The technology that created that reaction already exists – it’s Twitter, Facebook and the social media that we use everyday. Through these platforms, news stories are quickly turned into trending topics, those trending topics spawn a cycle of thinkpieces, and – before long – the internet is transformed into a runaway train of opinion that’s near impossible to slow down.
It doesn’t take much to create this effect – as we’ve seen, even a blue and black dress can get the whole world talking (or was it white and gold?). But add a story that’s actually juicy into this climate of online hysteria and this should-be absurd episode begins to look a lot more more possible. At least, it’s certainly not impossible, and maybe that’s enough.
Black Mirror episode 3 – ‘The Entire History of You’

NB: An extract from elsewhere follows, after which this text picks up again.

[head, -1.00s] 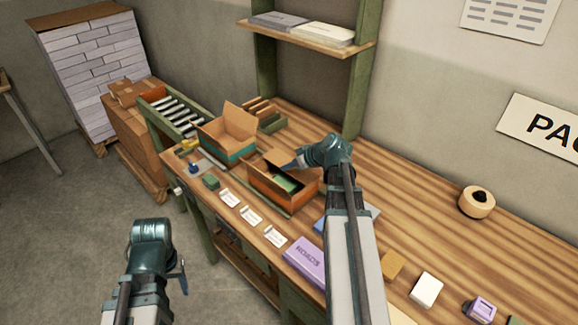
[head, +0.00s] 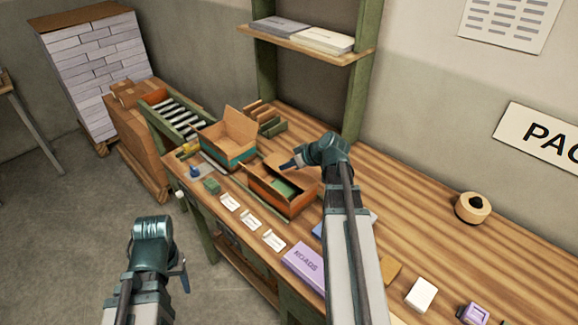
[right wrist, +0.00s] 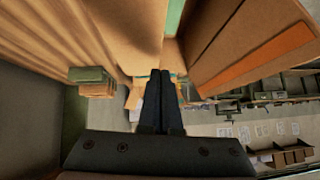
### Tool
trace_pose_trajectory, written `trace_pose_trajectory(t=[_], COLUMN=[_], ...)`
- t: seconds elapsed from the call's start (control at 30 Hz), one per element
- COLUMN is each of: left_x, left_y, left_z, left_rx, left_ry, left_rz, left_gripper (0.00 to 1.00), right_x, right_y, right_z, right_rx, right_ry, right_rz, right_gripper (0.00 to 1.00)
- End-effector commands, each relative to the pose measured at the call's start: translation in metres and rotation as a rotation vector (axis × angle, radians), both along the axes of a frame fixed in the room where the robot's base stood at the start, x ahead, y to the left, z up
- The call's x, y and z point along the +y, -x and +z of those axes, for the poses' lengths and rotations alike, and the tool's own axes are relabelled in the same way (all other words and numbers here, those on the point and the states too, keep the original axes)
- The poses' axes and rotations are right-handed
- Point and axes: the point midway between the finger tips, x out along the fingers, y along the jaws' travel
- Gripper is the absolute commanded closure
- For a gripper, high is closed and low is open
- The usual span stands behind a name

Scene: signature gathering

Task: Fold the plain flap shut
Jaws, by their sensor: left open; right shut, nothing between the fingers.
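An open cardboard box with an orange band (head: 288,203) stands on the bench, with a green item (head: 284,187) inside. A plain cardboard flap (head: 272,163) shows at its far side, partly hidden by my right gripper. My right gripper (head: 286,165) is shut and empty at the box's far rim; I cannot tell whether it touches the flap. In the right wrist view, its fingers (right wrist: 164,100) are together beside the box wall with the orange band (right wrist: 255,60). My left gripper (head: 185,276) is open and empty, off the bench's front edge.
A teal-banded box (head: 228,145) with raised flaps stands just left of the orange-banded one. White cards (head: 251,219) and a purple box (head: 305,265) lie along the front edge. A tape roll (head: 472,208) sits at right. The bench behind my right arm is clear.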

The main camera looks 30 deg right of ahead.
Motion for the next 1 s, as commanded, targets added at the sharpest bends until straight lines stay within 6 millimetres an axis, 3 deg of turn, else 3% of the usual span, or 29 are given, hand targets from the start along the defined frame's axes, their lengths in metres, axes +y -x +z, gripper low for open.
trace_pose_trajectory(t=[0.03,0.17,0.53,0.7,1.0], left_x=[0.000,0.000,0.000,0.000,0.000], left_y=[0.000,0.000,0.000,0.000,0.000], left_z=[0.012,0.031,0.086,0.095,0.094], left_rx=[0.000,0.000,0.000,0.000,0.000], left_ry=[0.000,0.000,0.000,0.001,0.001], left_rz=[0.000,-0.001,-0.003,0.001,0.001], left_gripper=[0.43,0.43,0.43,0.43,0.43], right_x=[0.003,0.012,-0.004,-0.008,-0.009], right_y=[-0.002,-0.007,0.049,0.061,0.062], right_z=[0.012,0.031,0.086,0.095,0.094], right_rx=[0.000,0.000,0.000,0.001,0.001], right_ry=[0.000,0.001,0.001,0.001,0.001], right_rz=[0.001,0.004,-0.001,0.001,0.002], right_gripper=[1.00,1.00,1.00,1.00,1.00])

This episode seems to be more firmly set in the future, hinged on a device that allows characters to record and playback memories like instant replays. Initially, this seems like a great piece of tech, but would you want to live with a constant reminder of your saddest or most embarrassing moments? By the episode’s end, few people would sign up for access to their own personal memory bank.
Still, as we reported earlier this year, Google is working on exactly this concept. The company filed a patent this year for the design of apparatus “enabling a searchable history of real-world user experiences,” believed to be connected to its ongoing development of Google Glass and smart contact lens technology. Either it’s been working on this for a while, or somebody at Google watches Black Mirror.
Even without that technology in place, though, the idea of regurgitating memories in this Black Mirror episode fulfills the same wants and needs as apps like Timehop. Facebook, too, has been involved in a controversy recently around its new nostalgia features, which have begun serving up painful reminders of tragic events. The more we live our lives online, the more likely it is that this kind of thing will happen.
Black Mirror episode 4 – ‘Be Right Back’
Like ‘The Entire History of You’, this is another Black Mirror episode which probably seemed like a concept for the far future as it was being made, but has since become much more real.
In ‘Be Right Back’, Hayley Attwell plays a widow who orders a digital replacement for her dead boyfriend built from AI and data taken from his digital footprint. As you’d expect, this gets dark pretty quickly, but – unbelievably – this kind of thing is very close to existing in real life. As noted by Motherboard, there are in fact entire movements and religions dedicated to making it happen, and a company called Intellitar even attempted to launch a digital clones service. According to Intellitar’s CEO Don Davidson, the company had 10,000 sign-ups before eventually shutting down due to an intellectual property dispute.
Other companies have since picked up the mantle (including eternime, among others), and, while obvious ethical concerns remain, the idea doesn’t look like disappearing anytime soon.
Black Mirror episode 6 – ‘The Waldo Moment’
After some especially dark Black Mirror episodes, this one feels almost like light relief, featuring as it does a cartoon bear named Waldo which stands in a political by-election. As you’d expect form the series, ‘The Waldo Moment’ eventually touches on some more serious themes, but could this kind of thing actually happen?
From a technological perspective, yes. Waldo is basically just live motion capture, and combined with animation or existing hologram technology, there’s technically nothing to stop a cartoon bear running for president. Sure, current legislation and the American public probably wouldn’t allow that to happen – at least you’d hope so – but if somebody decides to use a digital mascot as part of their campaign, then technology wouldn’t get in their way.
The bigger question here, then, is would the public buy it? It’s hard to say, but political climates frequently change and this kind of thing isn’t without precedent. In Brazil, for instance, popular congressman Francisco Silva won an election as his alter-ego Tiririca the clown, rallying against the country’s political system much like a certain Waldo the bear.
Stranger things have happened, then, and going by Black Mirror’s current hit rate, we’re almost frightened to see what the next series has in store.